Scientists have developed a new shape-changing metamaterial using Kirigami - the ancient Japanese art of cutting and folding paper to obtain 3D shapes.
Metamaterials are a class of material engineered to produce properties that do not occur naturally. Currently metamaterials are used to make artificial electromagnetic and vibration absorbers and high-performance sensors.
Kirigami can be applied to transform two-dimensional sheet materials into complex three-dimensional shapes with a broader choice of geometries than 'classical' origami.
The type of mechanical metamaterials using the Kirigami technique, developed by Robin Neville, PhD student at University of Bristol in the UK, changes shape seamlessly, exhibits large variations in mechanical performance with small geometry changes, and can be adapted to modify its configuration by using mainstream actuation mechanisms.
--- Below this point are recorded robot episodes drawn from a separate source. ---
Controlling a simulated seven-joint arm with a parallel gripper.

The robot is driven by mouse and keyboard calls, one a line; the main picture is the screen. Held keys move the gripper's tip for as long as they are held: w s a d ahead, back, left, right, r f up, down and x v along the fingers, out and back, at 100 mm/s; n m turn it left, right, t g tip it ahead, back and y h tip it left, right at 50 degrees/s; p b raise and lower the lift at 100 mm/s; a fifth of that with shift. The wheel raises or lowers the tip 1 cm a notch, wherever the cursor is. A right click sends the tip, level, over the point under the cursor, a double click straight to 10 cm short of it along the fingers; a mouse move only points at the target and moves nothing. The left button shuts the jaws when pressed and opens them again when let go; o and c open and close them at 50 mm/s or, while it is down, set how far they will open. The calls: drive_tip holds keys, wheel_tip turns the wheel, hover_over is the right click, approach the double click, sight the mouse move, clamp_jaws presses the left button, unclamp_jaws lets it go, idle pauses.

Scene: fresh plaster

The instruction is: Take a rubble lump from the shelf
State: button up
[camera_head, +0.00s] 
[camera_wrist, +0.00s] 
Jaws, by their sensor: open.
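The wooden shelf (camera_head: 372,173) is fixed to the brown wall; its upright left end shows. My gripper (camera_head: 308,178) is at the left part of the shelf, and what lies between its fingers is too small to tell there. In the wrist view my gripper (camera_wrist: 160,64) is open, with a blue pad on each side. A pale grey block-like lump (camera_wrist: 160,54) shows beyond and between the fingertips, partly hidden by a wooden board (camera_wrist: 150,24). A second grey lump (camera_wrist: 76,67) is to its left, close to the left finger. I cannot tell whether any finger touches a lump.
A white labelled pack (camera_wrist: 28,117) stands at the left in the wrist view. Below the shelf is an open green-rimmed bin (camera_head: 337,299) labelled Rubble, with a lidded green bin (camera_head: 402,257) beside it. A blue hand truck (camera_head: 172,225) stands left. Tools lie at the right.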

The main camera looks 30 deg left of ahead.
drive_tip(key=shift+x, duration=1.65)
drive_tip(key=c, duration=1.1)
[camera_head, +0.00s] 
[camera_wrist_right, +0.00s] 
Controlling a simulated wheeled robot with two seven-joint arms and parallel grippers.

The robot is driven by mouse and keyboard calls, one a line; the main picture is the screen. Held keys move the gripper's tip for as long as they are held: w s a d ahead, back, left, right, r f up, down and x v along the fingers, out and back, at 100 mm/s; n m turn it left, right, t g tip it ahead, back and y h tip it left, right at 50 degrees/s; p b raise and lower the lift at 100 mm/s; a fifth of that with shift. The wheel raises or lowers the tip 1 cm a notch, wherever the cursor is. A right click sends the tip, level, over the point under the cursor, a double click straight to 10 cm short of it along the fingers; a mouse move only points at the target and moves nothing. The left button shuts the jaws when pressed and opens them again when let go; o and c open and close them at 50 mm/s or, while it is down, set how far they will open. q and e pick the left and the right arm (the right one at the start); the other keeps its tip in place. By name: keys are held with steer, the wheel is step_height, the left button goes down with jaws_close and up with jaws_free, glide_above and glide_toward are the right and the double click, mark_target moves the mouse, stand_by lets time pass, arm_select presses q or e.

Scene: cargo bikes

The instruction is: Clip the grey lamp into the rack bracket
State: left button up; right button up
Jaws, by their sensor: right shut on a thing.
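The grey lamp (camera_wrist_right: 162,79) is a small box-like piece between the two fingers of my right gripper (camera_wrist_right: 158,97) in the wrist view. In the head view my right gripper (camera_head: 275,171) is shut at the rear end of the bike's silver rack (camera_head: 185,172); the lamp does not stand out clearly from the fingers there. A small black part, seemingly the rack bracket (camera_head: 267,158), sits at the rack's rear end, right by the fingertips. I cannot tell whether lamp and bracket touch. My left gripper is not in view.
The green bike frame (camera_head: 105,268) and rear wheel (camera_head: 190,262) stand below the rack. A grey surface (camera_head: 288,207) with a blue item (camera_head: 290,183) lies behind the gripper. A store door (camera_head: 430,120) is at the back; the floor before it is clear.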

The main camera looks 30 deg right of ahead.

The Kirigami metamaterial can also be produced using off-the-shelf thermoplastic or thermoset composite materials, and different sensing and electronics systems can be embedded to obtain a fully integrated smart shape-changing structure.
"Mechanical metamaterials exhibit unusual properties through the shape and deformation of their engineered subunits," said Fabrizio Scarpa, Professor at Bristol's Department of Aerospace Engineering.
"Our research presents a new investigation of the kinematics of a family of cellular metamaterials based on Kirigami design principles.
"This technique allows us to create cellular structures with engineered cuts and folds that produce large shape and volume changes, and with extremely directional, tuneable mechanical properties," said Scarpa.
"By combining analytical models and numerical simulations we have demonstrated how these Kirigami cellular metamaterials can change their deformation characteristics," Neville added.
"We have also shown the potential of using these classes of mechanical metamaterials for shape change applications like morphing structures," he said.
In the future, this Kirigami metamaterial could be used in robotics, morphing structures for airframe and space applications, microwave and smart antennas.
The research was published in the journal Scientific Reports.